The long wall that surrounds Tyler Hall, shown here, is said to have been erected due to the mistake of construction workers interpreting the blueprints.
The long wall that surrounds Tyler Hall, shown here, is said to have been erected due to the mistake of construction workers interpreting the blueprints.

“My roommate and I were lying down about to go to sleep, when all of a sudden we saw this huge white figure appear in our room. I’ve been told that it’s the ghost of Amanda Funnelle, the woman the building is named for. Other times it has been lights turning on and off by themselves and flickering,” said Newton.

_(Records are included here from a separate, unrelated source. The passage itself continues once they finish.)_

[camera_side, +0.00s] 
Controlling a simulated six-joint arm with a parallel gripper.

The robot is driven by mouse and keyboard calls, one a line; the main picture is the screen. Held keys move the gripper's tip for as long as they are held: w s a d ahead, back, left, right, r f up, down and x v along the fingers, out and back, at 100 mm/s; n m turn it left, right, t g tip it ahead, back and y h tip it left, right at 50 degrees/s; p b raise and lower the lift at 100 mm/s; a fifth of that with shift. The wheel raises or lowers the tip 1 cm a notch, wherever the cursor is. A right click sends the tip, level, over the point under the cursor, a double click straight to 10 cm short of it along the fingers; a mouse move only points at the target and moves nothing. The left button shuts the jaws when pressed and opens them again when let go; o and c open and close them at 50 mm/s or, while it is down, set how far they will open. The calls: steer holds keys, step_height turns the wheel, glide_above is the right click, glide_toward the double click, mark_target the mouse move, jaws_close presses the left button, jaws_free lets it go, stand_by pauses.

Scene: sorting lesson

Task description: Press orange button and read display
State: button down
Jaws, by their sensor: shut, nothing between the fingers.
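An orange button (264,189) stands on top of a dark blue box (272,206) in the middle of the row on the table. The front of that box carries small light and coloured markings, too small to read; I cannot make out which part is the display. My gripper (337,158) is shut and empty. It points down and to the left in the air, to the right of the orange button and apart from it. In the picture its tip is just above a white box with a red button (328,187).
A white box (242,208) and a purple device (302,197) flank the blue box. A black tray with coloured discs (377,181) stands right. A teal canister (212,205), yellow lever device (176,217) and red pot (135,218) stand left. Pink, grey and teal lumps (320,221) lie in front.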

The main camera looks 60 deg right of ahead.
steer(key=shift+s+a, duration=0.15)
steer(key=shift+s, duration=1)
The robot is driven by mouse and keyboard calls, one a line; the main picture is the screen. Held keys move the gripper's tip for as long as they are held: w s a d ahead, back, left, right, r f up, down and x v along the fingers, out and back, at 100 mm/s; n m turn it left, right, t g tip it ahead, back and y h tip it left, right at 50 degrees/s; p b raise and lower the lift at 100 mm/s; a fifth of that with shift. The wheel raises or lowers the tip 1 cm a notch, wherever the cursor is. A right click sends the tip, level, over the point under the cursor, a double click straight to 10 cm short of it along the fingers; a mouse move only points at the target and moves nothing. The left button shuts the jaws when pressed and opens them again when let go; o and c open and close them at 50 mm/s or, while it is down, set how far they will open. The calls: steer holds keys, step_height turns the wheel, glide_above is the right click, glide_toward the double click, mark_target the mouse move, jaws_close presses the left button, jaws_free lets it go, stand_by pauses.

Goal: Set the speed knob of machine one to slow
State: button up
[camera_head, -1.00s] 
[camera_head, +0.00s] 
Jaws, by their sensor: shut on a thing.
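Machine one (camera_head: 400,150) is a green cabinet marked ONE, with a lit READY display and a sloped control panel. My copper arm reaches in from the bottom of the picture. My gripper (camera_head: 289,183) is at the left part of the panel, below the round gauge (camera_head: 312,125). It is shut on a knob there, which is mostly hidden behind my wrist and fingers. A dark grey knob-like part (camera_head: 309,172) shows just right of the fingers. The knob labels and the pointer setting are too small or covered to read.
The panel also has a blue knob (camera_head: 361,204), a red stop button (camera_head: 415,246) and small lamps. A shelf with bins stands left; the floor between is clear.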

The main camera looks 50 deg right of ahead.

“My friend who lives on the fourth floor in Funnelle has had strange experiences too. One night around 2 a.m. he woke up to see his locked door slowly creep open by itself, and then suddenly slam shut,” Newton added.

An Oswego alumnus, Tony Herrick, has also heard of ghostly rumors in town.

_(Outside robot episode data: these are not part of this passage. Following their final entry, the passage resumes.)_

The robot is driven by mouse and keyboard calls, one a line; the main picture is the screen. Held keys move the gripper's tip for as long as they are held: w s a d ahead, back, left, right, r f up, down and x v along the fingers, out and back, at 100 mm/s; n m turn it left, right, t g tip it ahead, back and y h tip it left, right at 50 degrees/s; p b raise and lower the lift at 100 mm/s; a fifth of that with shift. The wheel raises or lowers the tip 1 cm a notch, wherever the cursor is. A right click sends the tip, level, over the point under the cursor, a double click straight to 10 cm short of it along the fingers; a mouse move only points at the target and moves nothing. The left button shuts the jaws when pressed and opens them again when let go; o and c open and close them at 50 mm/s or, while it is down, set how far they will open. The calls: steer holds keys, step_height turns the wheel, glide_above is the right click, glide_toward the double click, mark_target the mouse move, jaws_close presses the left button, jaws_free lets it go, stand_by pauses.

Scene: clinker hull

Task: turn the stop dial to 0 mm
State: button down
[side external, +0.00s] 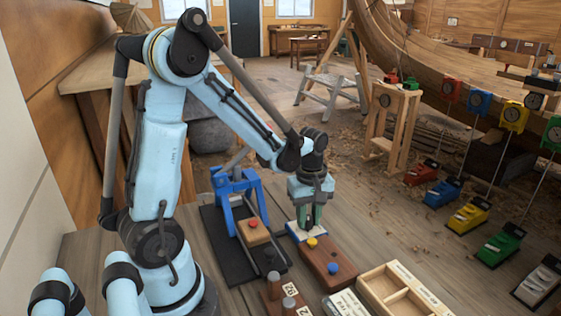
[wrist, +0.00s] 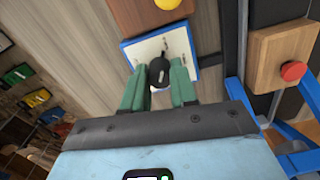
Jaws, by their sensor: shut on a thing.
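The stop dial's black knob (wrist: 159,69) shows in the wrist view, with a pale pointer line on it. It sits on a white plate (wrist: 180,42) with blue edges and a few dark scale marks; the figures are too small to read. My gripper (wrist: 158,84) has its two green fingers on either side of the knob and is shut on it. In the side external view my gripper (side external: 309,222) points down over the white plate (side external: 294,231), and its fingers hide the knob there.
The plate lies at the end of a brown box with a yellow button (side external: 312,243) and a blue button (side external: 333,268). A blue press (side external: 234,188) with a red button (side external: 253,223) stands just left. A wooden tray (side external: 425,299) lies at the front right.

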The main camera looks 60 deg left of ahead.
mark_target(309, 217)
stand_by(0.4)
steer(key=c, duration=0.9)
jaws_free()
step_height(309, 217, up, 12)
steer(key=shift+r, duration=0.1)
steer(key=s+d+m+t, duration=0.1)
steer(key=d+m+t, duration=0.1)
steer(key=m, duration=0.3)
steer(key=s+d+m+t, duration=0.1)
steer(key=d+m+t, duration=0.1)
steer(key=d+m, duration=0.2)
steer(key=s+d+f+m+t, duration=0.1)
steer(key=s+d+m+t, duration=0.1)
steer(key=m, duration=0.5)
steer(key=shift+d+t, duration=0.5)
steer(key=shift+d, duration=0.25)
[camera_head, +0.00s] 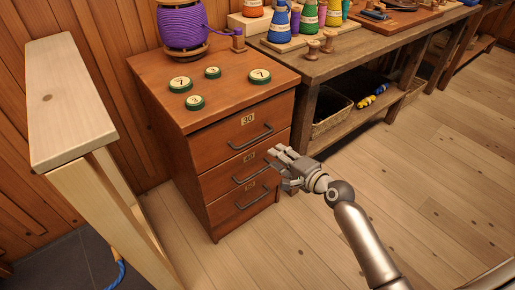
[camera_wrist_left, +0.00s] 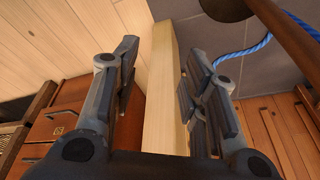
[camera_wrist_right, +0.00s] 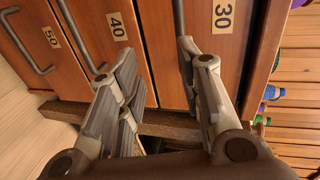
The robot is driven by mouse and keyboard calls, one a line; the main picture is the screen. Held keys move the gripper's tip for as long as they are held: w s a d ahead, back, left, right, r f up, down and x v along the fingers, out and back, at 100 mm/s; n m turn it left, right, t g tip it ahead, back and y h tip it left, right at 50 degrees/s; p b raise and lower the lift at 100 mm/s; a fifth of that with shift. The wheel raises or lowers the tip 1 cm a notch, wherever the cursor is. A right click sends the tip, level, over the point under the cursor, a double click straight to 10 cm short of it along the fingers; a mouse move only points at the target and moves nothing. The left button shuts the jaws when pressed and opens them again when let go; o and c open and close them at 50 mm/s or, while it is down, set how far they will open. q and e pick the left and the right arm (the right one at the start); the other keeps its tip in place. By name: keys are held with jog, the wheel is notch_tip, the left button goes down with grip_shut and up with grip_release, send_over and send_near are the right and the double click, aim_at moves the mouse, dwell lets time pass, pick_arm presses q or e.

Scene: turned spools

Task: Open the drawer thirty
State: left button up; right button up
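Drawer thirty (camera_head: 222,134) is the top drawer of a brown wooden cabinet and is shut flush. Its number plate reads 30, and its dark bar handle (camera_head: 252,137) is in plain view. In the right wrist view, drawer thirty (camera_wrist_right: 215,65) is on the right, and its handle (camera_wrist_right: 179,22) is partly hidden by a finger. My right gripper (camera_head: 277,160) is open and empty, in front of the cabinet and lower than that handle; I cannot tell whether it touches it. My left gripper (camera_wrist_left: 162,60) is open, outside the head view, with a pale wooden post (camera_wrist_left: 160,85) between its fingers in the picture.
Drawers 40 (camera_head: 228,172) and 50 (camera_head: 230,205) below are shut. A purple spool (camera_head: 182,25) and several green discs (camera_head: 260,76) stand on the cabinet. A workbench (camera_head: 330,62) adjoins it on the right; a pale wooden stand (camera_head: 68,95) is on the left. The floor in front is clear.

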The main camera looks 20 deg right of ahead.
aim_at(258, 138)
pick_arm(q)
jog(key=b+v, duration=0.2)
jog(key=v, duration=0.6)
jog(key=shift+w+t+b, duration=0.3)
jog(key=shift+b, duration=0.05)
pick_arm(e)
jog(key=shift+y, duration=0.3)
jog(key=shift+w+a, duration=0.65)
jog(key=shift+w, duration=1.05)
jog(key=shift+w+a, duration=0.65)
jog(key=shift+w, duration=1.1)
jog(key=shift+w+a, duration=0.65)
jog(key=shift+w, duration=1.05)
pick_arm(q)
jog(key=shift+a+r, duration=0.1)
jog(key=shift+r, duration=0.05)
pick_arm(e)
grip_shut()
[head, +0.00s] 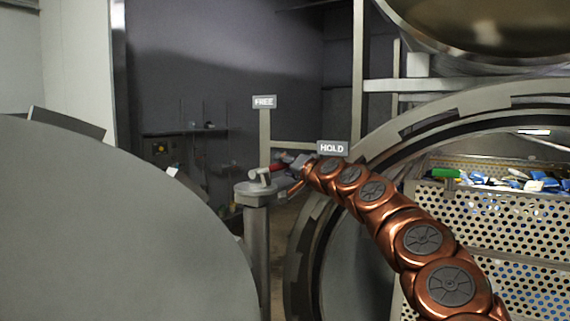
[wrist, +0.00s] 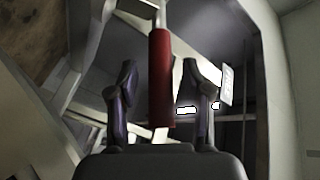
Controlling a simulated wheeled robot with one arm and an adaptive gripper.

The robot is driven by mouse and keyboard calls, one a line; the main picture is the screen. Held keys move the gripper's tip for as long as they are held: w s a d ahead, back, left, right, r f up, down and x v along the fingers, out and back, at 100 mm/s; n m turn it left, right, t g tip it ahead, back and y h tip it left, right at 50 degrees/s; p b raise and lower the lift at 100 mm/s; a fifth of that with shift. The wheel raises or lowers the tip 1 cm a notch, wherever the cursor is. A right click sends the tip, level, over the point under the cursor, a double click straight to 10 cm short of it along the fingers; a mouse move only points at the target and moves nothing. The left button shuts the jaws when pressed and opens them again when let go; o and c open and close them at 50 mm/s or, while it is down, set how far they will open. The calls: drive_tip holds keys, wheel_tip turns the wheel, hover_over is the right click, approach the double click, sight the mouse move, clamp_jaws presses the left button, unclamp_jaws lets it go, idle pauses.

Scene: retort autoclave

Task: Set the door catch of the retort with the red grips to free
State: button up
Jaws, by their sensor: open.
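The door catch is a lever with a red grip (head: 277,168) on top of a grey post (head: 257,205). The lever points right from the post, toward the HOLD sign (head: 333,148). The FREE sign (head: 264,102) stands higher, behind the post. My gripper (head: 287,164) is at the red grip, partly hidden by my arm. In the wrist view the red grip (wrist: 160,78) lies between the two open fingers of my gripper (wrist: 163,82), with space on both sides. I cannot tell how deep it sits between them.
The big round retort door (head: 110,220) stands open at left. The retort's round opening (head: 300,235) is at right, behind my arm. A perforated basket (head: 500,235) of colourful packs with a green grip (head: 446,173) stands in it. Dark wall and open floor lie behind the post.

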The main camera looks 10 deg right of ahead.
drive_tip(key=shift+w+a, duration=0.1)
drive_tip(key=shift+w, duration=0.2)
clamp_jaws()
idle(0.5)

“In Fort Ontario, ghost hunters have reported finding evidence of ghostly activity in a few of the buildings. A blonde girl was seen in the third story window of one of the officers’ quarters. The third stories of the building are used for storage and not accessible by the public. The fort was closed at the time,” said Herrick.

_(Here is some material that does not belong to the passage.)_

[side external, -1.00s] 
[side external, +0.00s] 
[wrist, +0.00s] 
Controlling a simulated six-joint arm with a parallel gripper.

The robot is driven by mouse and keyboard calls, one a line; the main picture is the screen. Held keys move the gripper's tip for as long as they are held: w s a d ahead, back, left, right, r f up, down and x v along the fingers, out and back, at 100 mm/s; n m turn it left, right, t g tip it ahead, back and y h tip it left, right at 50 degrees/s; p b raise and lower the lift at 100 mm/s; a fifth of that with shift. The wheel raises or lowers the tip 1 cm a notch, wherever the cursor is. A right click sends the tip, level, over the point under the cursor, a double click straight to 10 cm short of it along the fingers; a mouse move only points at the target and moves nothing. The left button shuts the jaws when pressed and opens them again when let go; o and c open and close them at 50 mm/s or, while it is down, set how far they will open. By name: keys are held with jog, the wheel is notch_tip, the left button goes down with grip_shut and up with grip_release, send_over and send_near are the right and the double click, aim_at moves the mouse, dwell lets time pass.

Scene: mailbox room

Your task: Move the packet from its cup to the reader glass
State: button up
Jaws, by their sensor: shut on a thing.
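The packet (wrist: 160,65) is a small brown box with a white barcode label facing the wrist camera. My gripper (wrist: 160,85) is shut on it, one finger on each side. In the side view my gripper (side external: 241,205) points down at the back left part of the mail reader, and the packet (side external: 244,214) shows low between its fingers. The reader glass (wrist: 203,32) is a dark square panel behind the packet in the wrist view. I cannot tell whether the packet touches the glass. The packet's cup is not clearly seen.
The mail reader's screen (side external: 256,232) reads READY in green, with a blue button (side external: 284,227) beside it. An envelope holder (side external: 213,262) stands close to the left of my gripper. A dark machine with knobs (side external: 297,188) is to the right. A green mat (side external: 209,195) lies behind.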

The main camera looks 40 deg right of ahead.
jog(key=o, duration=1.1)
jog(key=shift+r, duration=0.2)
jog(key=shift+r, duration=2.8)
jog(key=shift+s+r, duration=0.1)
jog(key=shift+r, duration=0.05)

“At the railroad tracks between the fort and Lake Ontario, it is rumored that a Civil War soldier from Fort Ontario had his head shot off by a canon ball. He is said to walk along the old railroad tracks looking for his head. A floating light moving along the tracks is said to be him or his lantern,” Herrick continued.

But not everything in Oswego deals with spirits.

Alumni Mark Hutchins was on campus in the late 1960s, and saw more than his fair share of interesting events.

“In Seneca Hall, guys in the Industrial Arts department took apart a kid’s Volkswagen beetle. While he was at class, they reassembled it in his room,” said Hutchins.

“The first Black Student group made public demands for spending allowances and some off the wall demands. The campus was tense for days. A white cross was set up. Then it was all diffused by other student groups making demands; Italians wanted the stacks at the steam plan renamed Luigi, Antonio, etc. The Irish wanted shamrocks planted in front of admin building with green beer served in the cafeterias. It was a wild and wonderful time,” Hutchins recalled.

In the early 20th century, a famous legend is that of President William Howard Taft having a massive bathtub in the White House and in Oswego as well.

An Oswego businessman was a friend of President Taft and had an extra large bathtub for his husky friend built in his Port City home, in case the president came for a visit.

The entrance to SUNY Oswego on Route 104. Somewhere in this area is the burial ground of a Dodge Desoto that was buried on the first Earth Day in 1970.
The entrance to SUNY Oswego on Route 104. Somewhere in this area is the burial ground of a Dodge Desoto that was buried on the first Earth Day in 1970.

After the businessman’s passing, his wife donated the house and all of its contents to the college.

Another discovery in the home made SUNY Oswego into a “presidential library.”

It so happens that the man had 10,000 letters written by President Millard Fillmore in the house. These letters can be found today in Penfield Library on campus.

The college on the shore of Lake Ontario is celebrating the 150th anniversary of its 1861 founding as the Oswego Primary Teachers’ Training School. The first class of nine teachers-in-training met in a cloakroom in a school on Oswego’s West Fourth Street.

Today SUNY Oswego enrolls more than 8,000 students on its nearly 700-acre lakeside campus, SUNY Oswego Phoenix Center, and SUNY Oswego Metro Center located in downtown Syracuse.